[Stored items from a collection]
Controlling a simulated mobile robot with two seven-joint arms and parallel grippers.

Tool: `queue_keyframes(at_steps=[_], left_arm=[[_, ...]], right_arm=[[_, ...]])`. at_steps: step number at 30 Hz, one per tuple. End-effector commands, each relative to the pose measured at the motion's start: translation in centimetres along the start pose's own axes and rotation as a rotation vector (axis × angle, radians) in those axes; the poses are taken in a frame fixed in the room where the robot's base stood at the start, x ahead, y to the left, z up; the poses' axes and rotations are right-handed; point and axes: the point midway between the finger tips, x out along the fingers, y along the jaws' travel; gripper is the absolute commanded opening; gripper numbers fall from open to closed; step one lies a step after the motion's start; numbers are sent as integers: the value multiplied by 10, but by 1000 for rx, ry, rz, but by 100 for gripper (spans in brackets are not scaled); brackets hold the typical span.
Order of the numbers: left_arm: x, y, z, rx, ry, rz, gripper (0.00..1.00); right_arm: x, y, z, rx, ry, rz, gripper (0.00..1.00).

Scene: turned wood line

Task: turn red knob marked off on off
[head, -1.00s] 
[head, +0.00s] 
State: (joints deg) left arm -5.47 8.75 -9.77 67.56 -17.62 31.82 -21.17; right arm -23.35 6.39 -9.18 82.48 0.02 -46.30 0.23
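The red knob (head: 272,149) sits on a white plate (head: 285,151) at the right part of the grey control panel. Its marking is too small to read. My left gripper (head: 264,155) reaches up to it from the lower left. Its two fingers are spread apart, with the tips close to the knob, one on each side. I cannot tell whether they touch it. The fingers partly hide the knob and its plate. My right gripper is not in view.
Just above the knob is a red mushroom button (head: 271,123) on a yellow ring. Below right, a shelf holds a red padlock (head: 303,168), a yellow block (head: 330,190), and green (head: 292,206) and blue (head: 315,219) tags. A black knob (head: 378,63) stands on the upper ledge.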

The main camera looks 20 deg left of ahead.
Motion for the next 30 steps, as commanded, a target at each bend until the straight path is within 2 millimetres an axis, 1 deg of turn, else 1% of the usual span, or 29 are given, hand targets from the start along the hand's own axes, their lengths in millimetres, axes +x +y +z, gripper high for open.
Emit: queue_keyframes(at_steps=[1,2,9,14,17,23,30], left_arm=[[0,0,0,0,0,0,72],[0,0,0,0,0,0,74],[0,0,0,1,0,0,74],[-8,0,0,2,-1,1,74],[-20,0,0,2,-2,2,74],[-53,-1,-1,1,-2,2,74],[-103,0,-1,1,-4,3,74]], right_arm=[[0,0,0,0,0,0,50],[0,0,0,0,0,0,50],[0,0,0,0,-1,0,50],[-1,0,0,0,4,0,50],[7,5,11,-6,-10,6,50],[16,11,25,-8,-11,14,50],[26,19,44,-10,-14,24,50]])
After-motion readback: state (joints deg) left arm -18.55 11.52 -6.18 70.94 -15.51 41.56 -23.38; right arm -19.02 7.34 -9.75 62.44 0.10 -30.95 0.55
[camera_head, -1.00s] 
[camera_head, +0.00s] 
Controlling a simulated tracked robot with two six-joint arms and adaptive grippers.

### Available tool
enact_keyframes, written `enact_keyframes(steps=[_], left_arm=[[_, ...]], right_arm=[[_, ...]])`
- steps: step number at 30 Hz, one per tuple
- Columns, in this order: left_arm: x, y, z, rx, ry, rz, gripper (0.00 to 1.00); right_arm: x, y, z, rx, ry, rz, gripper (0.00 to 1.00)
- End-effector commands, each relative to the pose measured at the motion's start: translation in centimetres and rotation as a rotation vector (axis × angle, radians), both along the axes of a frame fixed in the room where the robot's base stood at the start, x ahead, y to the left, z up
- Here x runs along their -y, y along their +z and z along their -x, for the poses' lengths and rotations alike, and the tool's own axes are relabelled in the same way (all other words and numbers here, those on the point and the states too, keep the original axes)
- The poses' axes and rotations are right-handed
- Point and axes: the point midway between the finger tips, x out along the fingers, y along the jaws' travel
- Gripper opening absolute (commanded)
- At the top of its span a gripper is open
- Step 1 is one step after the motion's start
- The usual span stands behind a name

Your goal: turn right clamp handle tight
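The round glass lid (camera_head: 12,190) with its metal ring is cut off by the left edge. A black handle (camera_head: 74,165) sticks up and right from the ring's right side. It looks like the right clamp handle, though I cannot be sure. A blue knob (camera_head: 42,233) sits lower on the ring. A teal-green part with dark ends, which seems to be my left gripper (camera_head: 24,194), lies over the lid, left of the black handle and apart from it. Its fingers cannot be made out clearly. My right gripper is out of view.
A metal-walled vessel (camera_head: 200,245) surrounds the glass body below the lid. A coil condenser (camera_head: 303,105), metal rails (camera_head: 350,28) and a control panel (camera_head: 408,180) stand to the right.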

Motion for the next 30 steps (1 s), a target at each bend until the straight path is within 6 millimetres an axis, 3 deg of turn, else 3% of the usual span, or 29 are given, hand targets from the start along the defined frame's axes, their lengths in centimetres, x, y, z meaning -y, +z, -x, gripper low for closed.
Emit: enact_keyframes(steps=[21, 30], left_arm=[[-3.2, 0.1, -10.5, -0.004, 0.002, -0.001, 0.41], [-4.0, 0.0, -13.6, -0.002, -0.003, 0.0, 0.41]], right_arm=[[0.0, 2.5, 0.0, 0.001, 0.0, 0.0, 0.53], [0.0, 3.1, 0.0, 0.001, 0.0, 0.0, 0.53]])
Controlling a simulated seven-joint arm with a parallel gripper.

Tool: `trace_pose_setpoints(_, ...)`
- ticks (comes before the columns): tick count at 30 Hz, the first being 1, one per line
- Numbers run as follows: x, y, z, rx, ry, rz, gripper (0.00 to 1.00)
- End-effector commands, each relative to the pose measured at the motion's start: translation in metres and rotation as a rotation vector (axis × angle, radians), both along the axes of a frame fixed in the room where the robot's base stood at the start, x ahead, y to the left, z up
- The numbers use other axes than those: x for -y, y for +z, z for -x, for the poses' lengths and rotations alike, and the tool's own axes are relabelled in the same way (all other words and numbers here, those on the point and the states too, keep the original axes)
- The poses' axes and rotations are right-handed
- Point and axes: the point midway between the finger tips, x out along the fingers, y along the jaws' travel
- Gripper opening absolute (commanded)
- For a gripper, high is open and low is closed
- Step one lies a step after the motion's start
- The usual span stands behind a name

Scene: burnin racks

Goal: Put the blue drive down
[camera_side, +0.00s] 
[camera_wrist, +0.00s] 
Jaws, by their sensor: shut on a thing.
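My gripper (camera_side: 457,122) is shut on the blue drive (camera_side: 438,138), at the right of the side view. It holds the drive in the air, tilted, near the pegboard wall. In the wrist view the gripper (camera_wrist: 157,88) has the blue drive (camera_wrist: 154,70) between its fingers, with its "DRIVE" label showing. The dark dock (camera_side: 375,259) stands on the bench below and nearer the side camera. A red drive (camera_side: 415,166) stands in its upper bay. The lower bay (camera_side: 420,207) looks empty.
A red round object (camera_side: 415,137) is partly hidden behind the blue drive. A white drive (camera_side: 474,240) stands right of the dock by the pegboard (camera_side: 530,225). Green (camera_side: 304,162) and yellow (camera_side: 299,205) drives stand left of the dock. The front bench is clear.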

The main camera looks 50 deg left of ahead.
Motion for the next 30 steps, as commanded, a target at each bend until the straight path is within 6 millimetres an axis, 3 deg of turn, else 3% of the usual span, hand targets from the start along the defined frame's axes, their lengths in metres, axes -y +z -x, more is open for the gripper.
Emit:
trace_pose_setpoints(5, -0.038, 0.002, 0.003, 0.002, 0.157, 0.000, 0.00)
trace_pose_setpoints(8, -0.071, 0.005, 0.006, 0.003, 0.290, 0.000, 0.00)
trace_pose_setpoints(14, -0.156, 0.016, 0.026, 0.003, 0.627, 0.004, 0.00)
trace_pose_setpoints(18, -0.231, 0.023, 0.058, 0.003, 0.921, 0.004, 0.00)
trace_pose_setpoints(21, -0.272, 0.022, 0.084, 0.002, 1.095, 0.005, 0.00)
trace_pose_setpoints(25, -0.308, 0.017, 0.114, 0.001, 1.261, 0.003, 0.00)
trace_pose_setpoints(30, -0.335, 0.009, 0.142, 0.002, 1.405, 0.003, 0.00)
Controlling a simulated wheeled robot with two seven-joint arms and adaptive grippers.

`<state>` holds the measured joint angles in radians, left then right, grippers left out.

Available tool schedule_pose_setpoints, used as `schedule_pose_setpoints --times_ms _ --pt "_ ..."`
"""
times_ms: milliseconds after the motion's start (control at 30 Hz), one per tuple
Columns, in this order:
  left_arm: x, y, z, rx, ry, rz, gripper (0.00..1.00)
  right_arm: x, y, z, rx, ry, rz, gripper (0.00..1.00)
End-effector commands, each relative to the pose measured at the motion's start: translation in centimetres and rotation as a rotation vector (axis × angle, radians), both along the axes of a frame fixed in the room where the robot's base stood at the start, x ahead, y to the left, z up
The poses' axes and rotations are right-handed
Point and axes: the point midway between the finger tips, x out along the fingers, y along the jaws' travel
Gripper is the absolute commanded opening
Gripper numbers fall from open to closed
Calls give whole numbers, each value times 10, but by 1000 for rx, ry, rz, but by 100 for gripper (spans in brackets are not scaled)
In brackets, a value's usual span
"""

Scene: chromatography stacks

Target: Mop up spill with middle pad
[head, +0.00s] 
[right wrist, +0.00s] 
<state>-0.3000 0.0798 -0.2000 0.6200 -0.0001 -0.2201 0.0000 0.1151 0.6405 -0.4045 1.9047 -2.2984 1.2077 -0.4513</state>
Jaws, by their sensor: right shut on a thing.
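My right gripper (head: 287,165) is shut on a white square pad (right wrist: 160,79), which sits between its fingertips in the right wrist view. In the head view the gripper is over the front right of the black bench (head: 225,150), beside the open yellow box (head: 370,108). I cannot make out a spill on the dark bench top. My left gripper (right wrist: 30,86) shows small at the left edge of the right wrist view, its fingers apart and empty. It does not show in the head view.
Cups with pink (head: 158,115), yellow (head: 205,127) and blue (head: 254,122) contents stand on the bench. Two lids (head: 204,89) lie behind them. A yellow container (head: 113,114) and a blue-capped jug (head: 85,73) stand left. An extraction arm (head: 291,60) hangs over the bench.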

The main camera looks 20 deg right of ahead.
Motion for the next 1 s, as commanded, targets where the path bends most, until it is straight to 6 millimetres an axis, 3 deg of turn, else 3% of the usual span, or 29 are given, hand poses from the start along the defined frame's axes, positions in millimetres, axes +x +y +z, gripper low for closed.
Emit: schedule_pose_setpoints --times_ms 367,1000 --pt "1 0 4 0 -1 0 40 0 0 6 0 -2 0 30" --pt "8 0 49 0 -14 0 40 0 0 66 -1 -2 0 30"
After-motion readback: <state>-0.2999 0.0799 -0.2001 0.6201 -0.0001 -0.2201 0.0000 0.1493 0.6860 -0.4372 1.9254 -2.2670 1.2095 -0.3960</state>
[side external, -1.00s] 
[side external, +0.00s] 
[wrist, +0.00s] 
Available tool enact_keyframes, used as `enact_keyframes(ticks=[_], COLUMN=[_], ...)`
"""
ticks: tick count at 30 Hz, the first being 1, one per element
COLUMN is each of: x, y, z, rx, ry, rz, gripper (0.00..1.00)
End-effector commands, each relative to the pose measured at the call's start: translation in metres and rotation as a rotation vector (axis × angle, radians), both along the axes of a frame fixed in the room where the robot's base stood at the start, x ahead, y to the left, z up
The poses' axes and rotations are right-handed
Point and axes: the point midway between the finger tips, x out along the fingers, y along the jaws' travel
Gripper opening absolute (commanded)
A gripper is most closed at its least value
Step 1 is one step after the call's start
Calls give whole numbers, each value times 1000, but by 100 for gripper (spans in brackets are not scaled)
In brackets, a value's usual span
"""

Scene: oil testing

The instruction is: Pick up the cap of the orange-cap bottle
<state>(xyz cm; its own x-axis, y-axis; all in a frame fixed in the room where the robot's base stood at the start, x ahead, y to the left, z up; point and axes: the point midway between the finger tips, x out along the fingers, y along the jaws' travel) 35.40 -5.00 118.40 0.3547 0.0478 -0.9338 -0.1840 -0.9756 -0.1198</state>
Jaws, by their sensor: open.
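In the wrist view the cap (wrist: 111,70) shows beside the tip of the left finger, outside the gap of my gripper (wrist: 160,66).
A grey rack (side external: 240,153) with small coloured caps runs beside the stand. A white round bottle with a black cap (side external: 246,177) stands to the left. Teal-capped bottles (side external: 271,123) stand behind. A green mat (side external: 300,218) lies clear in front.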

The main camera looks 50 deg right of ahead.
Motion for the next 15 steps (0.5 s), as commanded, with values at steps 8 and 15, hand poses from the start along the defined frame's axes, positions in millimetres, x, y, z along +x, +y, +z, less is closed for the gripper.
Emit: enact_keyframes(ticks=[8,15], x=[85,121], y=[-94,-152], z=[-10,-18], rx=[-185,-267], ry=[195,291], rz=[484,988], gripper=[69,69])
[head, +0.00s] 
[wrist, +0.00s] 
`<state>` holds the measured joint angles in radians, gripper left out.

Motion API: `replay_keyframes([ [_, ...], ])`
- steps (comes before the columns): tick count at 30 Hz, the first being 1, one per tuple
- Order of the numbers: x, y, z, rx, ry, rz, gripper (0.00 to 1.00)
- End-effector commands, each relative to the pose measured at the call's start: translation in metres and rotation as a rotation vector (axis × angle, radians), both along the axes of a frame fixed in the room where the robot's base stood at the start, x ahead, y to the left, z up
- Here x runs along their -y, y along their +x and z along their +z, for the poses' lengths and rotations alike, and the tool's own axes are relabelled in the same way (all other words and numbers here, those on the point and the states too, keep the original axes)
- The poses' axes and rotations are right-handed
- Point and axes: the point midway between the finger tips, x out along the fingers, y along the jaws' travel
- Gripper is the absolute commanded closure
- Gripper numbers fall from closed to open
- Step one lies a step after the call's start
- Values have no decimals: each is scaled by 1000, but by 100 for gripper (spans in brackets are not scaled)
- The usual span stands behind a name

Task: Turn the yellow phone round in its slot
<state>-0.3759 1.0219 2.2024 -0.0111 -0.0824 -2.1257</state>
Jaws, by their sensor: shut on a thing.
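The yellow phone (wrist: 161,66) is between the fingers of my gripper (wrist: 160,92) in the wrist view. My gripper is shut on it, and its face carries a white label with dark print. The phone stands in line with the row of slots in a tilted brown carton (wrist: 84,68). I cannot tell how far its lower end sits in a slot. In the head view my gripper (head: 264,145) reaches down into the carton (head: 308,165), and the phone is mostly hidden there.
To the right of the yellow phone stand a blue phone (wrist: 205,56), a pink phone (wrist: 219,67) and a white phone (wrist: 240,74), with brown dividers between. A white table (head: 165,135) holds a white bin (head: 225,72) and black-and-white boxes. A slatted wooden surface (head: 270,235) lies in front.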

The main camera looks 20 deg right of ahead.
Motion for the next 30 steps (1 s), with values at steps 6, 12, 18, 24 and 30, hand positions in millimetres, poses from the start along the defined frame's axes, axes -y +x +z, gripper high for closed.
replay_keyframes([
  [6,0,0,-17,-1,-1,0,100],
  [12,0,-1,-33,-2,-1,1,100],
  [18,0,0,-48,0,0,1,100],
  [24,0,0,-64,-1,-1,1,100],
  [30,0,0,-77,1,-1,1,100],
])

**Task:** Pick out and copy the lines of the entries that hold the string "same".

**Complete output:**
- Here x runs along their -y, y along their +z and z along their -x, for the poses' lengths and rotations alike, and the tool's own axes are relabelled in the same way (all other words and numbers here, those on the point and the states too, keep the original axes)
- The numbers use other axes than those: x for -y, y for +z, z for -x, for the poses' lengths and rotations alike, and the tool's own axes are relabelled in the same way (all other words and numbers here, those on the point and the states too, keep the original axes)
- Here x runs along their -y, y along their +x and z along their +z, for the poses' lengths and rotations alike, and the tool's own axes are relabelled in the same way (all other words and numbers here, those on the point and the states too, keep the original axes)

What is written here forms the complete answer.